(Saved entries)
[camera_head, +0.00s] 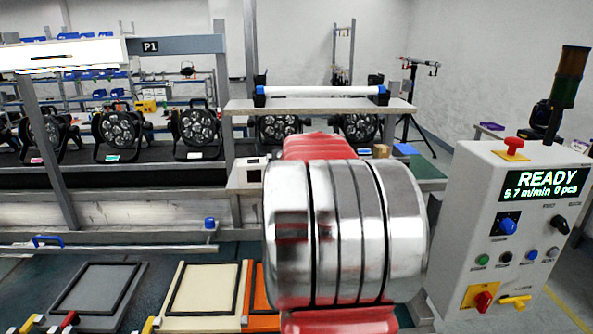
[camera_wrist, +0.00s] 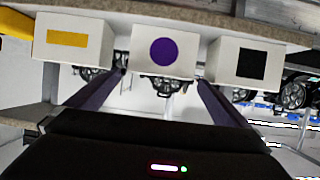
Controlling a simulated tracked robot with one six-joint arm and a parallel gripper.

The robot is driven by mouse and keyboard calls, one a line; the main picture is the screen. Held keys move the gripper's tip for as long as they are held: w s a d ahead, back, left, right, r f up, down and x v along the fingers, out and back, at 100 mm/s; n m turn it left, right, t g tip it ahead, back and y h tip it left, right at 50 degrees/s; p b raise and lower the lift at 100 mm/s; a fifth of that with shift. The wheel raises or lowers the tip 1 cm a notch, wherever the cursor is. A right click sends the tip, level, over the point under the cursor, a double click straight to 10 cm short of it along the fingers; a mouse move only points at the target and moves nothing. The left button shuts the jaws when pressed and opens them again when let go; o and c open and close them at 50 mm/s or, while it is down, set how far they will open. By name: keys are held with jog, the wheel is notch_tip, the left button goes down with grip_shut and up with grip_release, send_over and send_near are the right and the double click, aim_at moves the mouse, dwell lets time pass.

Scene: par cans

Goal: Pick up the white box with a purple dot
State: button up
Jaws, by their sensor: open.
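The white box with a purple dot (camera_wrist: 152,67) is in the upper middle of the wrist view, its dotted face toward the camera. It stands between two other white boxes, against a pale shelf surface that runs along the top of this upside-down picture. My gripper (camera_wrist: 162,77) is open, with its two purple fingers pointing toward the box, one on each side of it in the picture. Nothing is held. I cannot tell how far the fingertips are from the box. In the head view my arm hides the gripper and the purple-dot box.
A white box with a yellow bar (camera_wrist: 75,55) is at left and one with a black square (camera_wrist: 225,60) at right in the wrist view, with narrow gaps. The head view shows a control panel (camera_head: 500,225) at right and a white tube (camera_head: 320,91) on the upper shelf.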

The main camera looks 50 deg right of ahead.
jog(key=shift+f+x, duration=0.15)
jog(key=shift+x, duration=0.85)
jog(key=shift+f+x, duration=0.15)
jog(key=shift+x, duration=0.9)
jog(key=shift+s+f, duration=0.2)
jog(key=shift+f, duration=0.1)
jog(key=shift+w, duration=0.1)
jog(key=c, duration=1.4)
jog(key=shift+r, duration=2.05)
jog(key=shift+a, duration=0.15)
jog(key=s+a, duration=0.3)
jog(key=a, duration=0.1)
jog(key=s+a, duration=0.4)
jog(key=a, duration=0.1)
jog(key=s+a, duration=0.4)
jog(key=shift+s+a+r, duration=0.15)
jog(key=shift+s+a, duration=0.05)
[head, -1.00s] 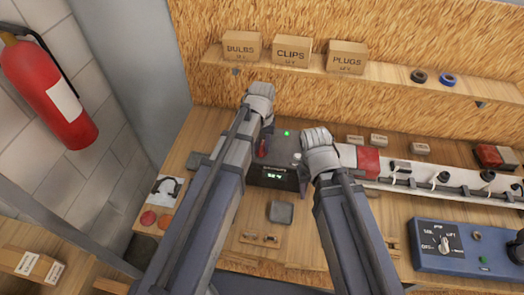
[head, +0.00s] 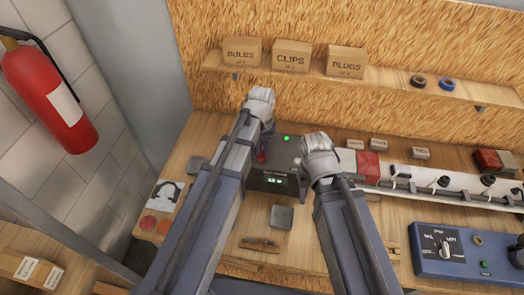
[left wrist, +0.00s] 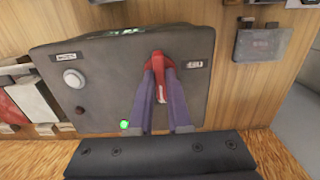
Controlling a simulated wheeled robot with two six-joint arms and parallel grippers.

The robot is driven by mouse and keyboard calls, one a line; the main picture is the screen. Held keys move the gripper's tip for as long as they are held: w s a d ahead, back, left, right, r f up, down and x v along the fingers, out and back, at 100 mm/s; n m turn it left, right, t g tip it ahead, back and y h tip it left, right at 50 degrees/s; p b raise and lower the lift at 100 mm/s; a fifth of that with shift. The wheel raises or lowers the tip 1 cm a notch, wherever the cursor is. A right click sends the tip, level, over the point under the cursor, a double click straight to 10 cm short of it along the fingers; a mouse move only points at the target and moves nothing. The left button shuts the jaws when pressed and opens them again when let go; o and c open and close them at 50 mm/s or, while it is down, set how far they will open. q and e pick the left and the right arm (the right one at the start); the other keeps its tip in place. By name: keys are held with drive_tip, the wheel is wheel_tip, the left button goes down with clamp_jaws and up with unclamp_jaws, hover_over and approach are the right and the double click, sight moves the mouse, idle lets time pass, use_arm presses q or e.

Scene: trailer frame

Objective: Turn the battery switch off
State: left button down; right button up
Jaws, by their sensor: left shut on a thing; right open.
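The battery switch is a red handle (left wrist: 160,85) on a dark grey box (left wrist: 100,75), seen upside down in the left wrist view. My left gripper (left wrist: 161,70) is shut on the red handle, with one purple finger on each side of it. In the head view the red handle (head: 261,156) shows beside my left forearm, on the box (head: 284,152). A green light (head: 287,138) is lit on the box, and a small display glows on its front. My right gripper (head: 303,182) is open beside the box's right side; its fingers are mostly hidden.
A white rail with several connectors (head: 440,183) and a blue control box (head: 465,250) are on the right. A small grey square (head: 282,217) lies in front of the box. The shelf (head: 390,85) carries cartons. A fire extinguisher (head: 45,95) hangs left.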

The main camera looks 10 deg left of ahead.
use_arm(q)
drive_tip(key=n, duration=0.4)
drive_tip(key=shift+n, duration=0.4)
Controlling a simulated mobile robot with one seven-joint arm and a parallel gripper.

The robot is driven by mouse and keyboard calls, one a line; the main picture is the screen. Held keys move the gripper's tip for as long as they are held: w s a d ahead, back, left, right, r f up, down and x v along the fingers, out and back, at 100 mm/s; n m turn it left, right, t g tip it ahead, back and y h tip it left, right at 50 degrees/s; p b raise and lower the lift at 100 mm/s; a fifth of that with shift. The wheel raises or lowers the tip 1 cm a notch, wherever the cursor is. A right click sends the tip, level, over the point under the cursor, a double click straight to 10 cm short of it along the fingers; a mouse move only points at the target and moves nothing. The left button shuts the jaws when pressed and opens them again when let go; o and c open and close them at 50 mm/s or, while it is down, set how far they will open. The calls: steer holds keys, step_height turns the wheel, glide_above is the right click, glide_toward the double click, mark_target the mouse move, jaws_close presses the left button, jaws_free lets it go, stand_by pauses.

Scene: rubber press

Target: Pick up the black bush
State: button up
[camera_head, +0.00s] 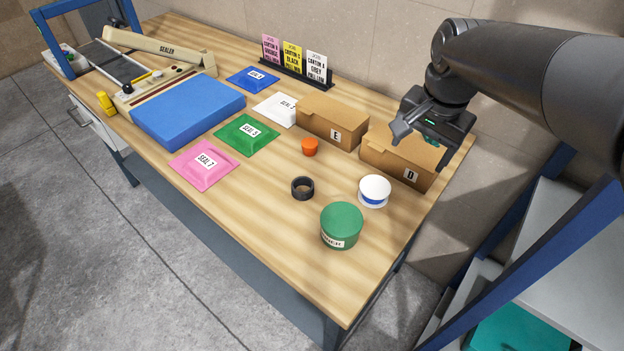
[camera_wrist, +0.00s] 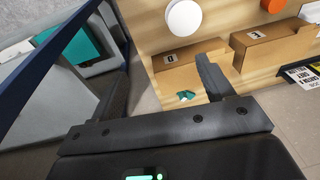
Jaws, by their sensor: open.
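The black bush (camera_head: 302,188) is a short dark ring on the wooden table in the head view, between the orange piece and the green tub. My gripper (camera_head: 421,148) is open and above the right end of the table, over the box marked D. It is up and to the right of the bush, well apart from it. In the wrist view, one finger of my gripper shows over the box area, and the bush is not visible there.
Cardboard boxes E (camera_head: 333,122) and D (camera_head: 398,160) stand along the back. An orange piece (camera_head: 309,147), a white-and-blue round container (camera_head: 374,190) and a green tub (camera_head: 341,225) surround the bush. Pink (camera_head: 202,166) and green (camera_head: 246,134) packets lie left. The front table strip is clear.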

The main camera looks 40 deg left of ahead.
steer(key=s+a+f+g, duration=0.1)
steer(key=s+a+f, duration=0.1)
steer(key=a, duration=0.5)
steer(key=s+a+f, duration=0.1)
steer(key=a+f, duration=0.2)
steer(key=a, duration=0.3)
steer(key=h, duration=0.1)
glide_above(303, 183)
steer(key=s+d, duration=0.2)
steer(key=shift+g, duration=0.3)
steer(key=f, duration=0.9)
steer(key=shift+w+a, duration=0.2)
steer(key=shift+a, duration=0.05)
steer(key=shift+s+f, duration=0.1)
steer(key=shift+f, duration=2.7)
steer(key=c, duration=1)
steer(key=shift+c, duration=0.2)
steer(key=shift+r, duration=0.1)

STATED GOAL: Give the data again exactly as written, with all pictures left out.

EXERCISE RESPONSE:
[camera_head, +0.00s] 
[camera_wrist, +0.00s] 
Controlling a simulated tracked robot with one six-joint arm and a parallel gripper.

The robot is driven by mouse and keyboard calls, one a line; the main picture is the screen. Held keys move the gripper's tip for as long as they are held: w s a d ahead, back, left, right, r f up, down and x v along the fingers, out and back, at 100 mm/s; n m turn it left, right, t g tip it ahead, back and y h tip it left, right at 50 degrees/s; p b raise and lower the lift at 100 mm/s; a fifth of that with shift. The wheel raises or lowers the tip 1 cm a notch, wherever the cursor is. A right click sends the tip, level, over the point under the cursor, a double click straight to 10 cm short of it along the fingers; a mouse move only points at the target and moves nothing. The left button shuts the jaws when pressed and opens them again when let go; o and c open and close them at 50 mm/s or, while it is down, set how far they will open. By name: keys are held with jog, the wheel is notch_tip, the left button goes down with grip_shut and up with grip_release, send_over and send_near are the right and the double click, aim_at moves the mouse, dwell lets time pass.

Scene: par cans

Goal: Pick up the white box with a purple dot
State: button up
Jaws, by their sensor: open.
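The white box with a purple dot (camera_wrist: 152,67) is in the upper middle of the wrist view, its dotted face toward the camera. It stands between two other white boxes, against a pale shelf surface that runs along the top of this upside-down picture. My gripper (camera_wrist: 162,77) is open, with its two purple fingers pointing toward the box, one on each side of it in the picture. Nothing is held. I cannot tell how far the fingertips are from the box. In the head view my arm hides the gripper and the purple-dot box.
A white box with a yellow bar (camera_wrist: 75,55) is at left and one with a black square (camera_wrist: 225,60) at right in the wrist view, with narrow gaps. The head view shows a control panel (camera_head: 500,225) at right and a white tube (camera_head: 320,91) on the upper shelf.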

The main camera looks 50 deg right of ahead.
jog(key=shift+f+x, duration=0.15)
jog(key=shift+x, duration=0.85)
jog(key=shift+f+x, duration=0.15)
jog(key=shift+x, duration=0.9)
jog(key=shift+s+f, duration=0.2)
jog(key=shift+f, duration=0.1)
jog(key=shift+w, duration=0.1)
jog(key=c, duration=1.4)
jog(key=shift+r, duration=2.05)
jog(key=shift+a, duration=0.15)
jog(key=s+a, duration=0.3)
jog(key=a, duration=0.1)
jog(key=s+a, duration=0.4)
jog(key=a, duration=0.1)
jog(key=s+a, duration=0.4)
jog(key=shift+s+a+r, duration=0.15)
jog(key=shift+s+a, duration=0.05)
[head, -1.00s] 
[head, +0.00s] 
[left wrist, +0.00s] 
Controlling a simulated wheeled robot with two six-joint arms and parallel grippers.

The robot is driven by mouse and keyboard calls, one a line; the main picture is the screen. Held keys move the gripper's tip for as long as they are held: w s a d ahead, back, left, right, r f up, down and x v along the fingers, out and back, at 100 mm/s; n m turn it left, right, t g tip it ahead, back and y h tip it left, right at 50 degrees/s; p b raise and lower the lift at 100 mm/s; a fifth of that with shift. The wheel raises or lowers the tip 1 cm a notch, wherever the cursor is. A right click sends the tip, level, over the point under the cursor, a double click straight to 10 cm short of it along the fingers; a mouse move only points at the target and moves nothing. The left button shuts the jaws when pressed and opens them again when let go; o and c open and close them at 50 mm/s or, while it is down, set how far they will open. q and e pick the left and the right arm (the right one at the start); the other keeps its tip in place. By name: keys are held with drive_tip, the wheel is wheel_tip, the left button goes down with clamp_jaws and up with unclamp_jaws, hover_over and approach are the right and the double click, sight moves the mouse, idle lets time pass, use_arm presses q or e.

Scene: trailer frame

Objective: Turn the battery switch off
State: left button down; right button up
Jaws, by their sensor: left shut on a thing; right open.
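The battery switch is a red handle (left wrist: 160,85) on a dark grey box (left wrist: 100,75), seen upside down in the left wrist view. My left gripper (left wrist: 161,70) is shut on the red handle, with one purple finger on each side of it. In the head view the red handle (head: 261,156) shows beside my left forearm, on the box (head: 284,152). A green light (head: 287,138) is lit on the box, and a small display glows on its front. My right gripper (head: 303,182) is open beside the box's right side; its fingers are mostly hidden.
A white rail with several connectors (head: 440,183) and a blue control box (head: 465,250) are on the right. A small grey square (head: 282,217) lies in front of the box. The shelf (head: 390,85) carries cartons. A fire extinguisher (head: 45,95) hangs left.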

The main camera looks 10 deg left of ahead.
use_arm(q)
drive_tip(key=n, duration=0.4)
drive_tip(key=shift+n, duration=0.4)
Controlling a simulated mobile robot with one seven-joint arm and a parallel gripper.

The robot is driven by mouse and keyboard calls, one a line; the main picture is the screen. Held keys move the gripper's tip for as long as they are held: w s a d ahead, back, left, right, r f up, down and x v along the fingers, out and back, at 100 mm/s; n m turn it left, right, t g tip it ahead, back and y h tip it left, right at 50 degrees/s; p b raise and lower the lift at 100 mm/s; a fifth of that with shift. The wheel raises or lowers the tip 1 cm a notch, wherever the cursor is. A right click sends the tip, level, over the point under the cursor, a double click straight to 10 cm short of it along the fingers; a mouse move only points at the target and moves nothing. The left button shuts the jaws when pressed and opens them again when let go; o and c open and close them at 50 mm/s or, while it is down, set how far they will open. The calls: steer holds keys, step_height turns the wheel, glide_above is the right click, glide_toward the double click, mark_target the mouse move, jaws_close presses the left button, jaws_free lets it go, stand_by pauses.

Scene: rubber press

Target: Pick up the black bush
State: button up
[camera_head, +0.00s] 
[camera_wrist, +0.00s] 
Jaws, by their sensor: open.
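The black bush (camera_head: 302,188) is a short dark ring on the wooden table in the head view, between the orange piece and the green tub. My gripper (camera_head: 421,148) is open and above the right end of the table, over the box marked D. It is up and to the right of the bush, well apart from it. In the wrist view, one finger of my gripper shows over the box area, and the bush is not visible there.
Cardboard boxes E (camera_head: 333,122) and D (camera_head: 398,160) stand along the back. An orange piece (camera_head: 309,147), a white-and-blue round container (camera_head: 374,190) and a green tub (camera_head: 341,225) surround the bush. Pink (camera_head: 202,166) and green (camera_head: 246,134) packets lie left. The front table strip is clear.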

The main camera looks 40 deg left of ahead.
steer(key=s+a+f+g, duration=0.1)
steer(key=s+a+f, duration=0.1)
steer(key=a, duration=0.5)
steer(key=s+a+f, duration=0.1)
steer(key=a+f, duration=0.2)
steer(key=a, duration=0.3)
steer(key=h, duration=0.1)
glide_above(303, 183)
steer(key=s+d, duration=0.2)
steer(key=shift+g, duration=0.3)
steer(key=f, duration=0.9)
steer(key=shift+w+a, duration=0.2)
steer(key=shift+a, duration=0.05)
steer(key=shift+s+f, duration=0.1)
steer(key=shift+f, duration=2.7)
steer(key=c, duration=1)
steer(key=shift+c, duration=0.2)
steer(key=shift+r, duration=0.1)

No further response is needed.